• **Short task**
Search the material below for the word "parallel" and copy every line in which it occurs.

::: Entries supplied

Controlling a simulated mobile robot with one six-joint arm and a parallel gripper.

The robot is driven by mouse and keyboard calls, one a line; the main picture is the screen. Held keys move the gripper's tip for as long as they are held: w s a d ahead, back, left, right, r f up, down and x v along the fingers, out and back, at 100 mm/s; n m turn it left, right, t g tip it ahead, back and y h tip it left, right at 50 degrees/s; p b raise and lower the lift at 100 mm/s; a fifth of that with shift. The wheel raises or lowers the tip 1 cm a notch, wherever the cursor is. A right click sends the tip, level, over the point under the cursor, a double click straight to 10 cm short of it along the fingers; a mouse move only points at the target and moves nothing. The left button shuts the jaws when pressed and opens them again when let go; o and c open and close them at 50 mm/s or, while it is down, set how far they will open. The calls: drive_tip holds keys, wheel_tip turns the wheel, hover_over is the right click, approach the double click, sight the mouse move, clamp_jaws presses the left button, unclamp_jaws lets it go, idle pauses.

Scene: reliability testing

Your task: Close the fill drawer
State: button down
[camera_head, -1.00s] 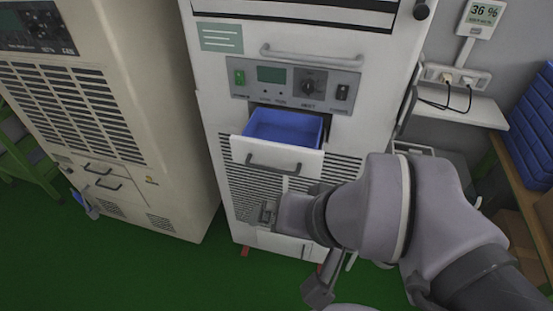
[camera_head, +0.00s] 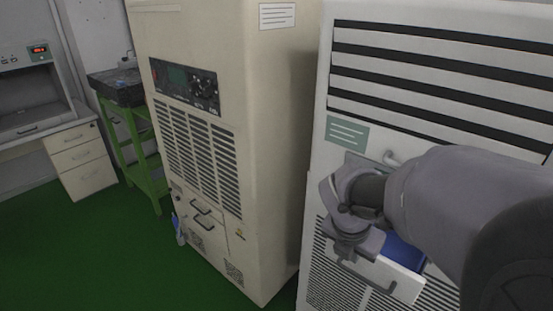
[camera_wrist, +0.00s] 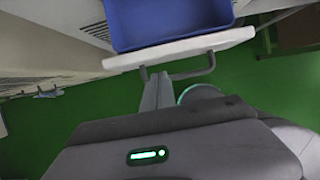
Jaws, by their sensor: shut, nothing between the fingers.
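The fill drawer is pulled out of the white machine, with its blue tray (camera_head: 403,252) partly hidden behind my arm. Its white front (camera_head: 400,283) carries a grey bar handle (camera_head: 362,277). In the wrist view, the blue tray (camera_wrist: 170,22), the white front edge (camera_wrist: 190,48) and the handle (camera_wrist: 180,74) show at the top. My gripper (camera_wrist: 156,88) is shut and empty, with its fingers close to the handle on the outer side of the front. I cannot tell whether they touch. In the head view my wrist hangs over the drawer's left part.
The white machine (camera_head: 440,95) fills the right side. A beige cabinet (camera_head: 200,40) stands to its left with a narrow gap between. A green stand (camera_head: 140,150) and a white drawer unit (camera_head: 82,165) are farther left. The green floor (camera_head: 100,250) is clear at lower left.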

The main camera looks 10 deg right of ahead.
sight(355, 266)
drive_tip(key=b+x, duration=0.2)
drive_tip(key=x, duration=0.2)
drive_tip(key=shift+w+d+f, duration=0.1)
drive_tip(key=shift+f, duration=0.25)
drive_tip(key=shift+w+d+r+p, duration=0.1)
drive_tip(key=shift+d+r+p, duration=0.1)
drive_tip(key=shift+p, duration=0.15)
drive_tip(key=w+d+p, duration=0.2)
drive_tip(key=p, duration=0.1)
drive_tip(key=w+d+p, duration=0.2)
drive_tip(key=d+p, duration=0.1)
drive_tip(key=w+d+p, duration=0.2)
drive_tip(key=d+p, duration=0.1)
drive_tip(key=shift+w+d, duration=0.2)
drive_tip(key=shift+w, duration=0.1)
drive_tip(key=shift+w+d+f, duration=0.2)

::::::
::: Entries supplied

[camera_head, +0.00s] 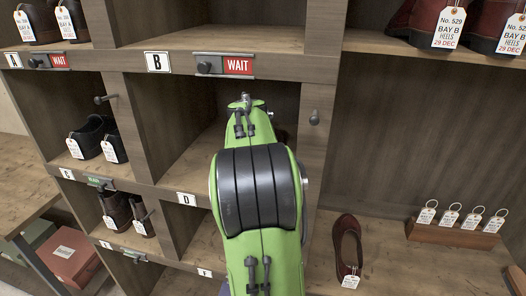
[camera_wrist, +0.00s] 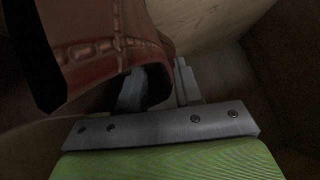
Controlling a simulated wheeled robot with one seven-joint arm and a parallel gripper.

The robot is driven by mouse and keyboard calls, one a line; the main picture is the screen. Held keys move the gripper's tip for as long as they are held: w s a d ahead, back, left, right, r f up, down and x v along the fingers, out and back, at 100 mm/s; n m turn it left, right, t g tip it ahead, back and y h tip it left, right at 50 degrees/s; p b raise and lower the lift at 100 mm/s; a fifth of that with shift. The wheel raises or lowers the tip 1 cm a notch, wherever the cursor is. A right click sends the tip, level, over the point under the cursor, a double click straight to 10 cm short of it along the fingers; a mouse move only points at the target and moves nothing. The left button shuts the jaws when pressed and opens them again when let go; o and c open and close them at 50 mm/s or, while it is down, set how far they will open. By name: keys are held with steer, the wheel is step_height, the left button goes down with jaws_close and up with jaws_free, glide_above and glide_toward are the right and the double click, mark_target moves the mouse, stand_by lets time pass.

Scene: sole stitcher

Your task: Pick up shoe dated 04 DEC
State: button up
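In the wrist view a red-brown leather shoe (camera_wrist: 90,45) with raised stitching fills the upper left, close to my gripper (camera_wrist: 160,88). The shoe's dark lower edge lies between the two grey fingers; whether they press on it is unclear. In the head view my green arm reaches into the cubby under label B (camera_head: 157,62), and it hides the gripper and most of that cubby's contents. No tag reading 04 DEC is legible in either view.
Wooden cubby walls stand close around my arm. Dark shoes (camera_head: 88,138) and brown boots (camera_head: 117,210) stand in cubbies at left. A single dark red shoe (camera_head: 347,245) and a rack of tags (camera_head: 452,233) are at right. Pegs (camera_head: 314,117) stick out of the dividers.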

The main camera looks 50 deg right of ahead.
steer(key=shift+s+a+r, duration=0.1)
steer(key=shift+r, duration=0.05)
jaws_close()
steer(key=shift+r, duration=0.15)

::::::

• **Right answer**
Controlling a simulated mobile robot with one six-joint arm and a parallel gripper.
Controlling a simulated wheeled robot with one seven-joint arm and a parallel gripper.

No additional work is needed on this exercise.